### Your goal
Print again only this span: the line with "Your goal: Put", the line with "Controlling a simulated", and all lines between them, exactly as given.

------------

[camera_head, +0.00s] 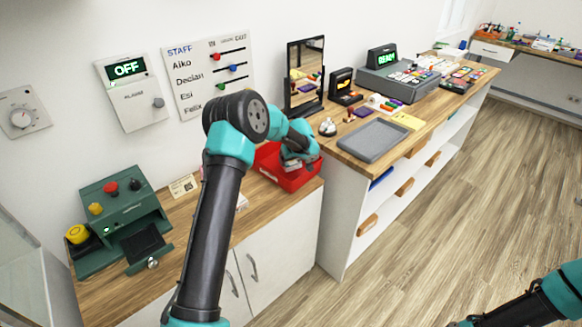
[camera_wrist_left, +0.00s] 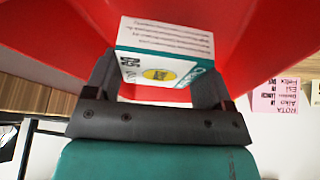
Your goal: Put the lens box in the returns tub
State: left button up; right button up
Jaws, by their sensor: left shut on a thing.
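The red returns tub (camera_head: 290,181) stands on the low wooden counter, against the side of the taller counter. My left gripper (camera_head: 293,160) is at the tub's opening and mostly hides its inside. In the left wrist view the gripper (camera_wrist_left: 157,76) is shut on the lens box (camera_wrist_left: 165,42), a white and teal carton with a yellow oval and small print. Red tub walls (camera_wrist_left: 255,45) show on both sides of the box there. I cannot tell whether the box touches the tub floor. My right arm shows at the lower right of the head view, but its gripper is out of frame.
A green machine (camera_head: 125,215) with coloured knobs stands on the low counter's left part. The taller counter holds a grey tray (camera_head: 373,140), a mirror (camera_head: 304,75), a bell (camera_head: 327,127) and a till (camera_head: 398,82). The wooden floor (camera_head: 430,230) is clear.

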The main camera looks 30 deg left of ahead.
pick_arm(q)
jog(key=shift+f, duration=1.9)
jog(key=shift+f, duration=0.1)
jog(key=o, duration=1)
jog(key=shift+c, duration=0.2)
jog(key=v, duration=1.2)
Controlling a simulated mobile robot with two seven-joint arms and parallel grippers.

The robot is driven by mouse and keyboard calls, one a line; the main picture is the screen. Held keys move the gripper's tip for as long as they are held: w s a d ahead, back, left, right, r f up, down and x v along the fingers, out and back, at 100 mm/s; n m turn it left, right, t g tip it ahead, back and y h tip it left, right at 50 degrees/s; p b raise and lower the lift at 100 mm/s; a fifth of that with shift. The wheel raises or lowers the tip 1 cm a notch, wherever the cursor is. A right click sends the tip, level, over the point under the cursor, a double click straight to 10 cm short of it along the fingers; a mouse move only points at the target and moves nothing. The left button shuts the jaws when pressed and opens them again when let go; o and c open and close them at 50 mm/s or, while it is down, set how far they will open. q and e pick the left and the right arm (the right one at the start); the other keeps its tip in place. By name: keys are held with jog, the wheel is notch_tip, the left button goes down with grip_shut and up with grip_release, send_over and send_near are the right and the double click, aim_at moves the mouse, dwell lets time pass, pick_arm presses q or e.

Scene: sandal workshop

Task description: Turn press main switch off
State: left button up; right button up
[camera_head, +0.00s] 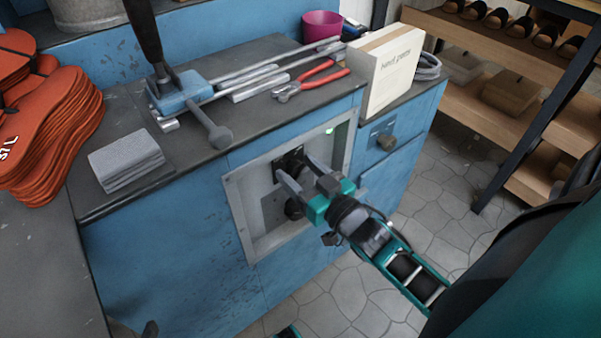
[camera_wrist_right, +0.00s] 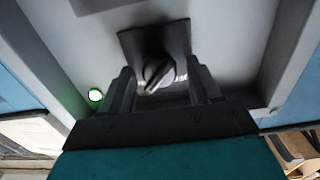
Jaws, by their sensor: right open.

------------

### Result of this exercise
Your goal: Put the lens box in the returns tub
State: left button up; right button up
Jaws, by their sensor: left shut on a thing.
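The red returns tub (camera_head: 290,181) stands on the low wooden counter, against the side of the taller counter. My left gripper (camera_head: 293,160) is at the tub's opening and mostly hides its inside. In the left wrist view the gripper (camera_wrist_left: 157,76) is shut on the lens box (camera_wrist_left: 165,42), a white and teal carton with a yellow oval and small print. Red tub walls (camera_wrist_left: 255,45) show on both sides of the box there. I cannot tell whether the box touches the tub floor. My right arm shows at the lower right of the head view, but its gripper is out of frame.
A green machine (camera_head: 125,215) with coloured knobs stands on the low counter's left part. The taller counter holds a grey tray (camera_head: 373,140), a mirror (camera_head: 304,75), a bell (camera_head: 327,127) and a till (camera_head: 398,82). The wooden floor (camera_head: 430,230) is clear.

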The main camera looks 30 deg left of ahead.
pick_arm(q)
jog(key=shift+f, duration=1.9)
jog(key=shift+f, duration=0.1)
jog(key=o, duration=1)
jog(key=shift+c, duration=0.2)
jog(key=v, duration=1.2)
Controlling a simulated mobile robot with two seven-joint arms and parallel grippers.

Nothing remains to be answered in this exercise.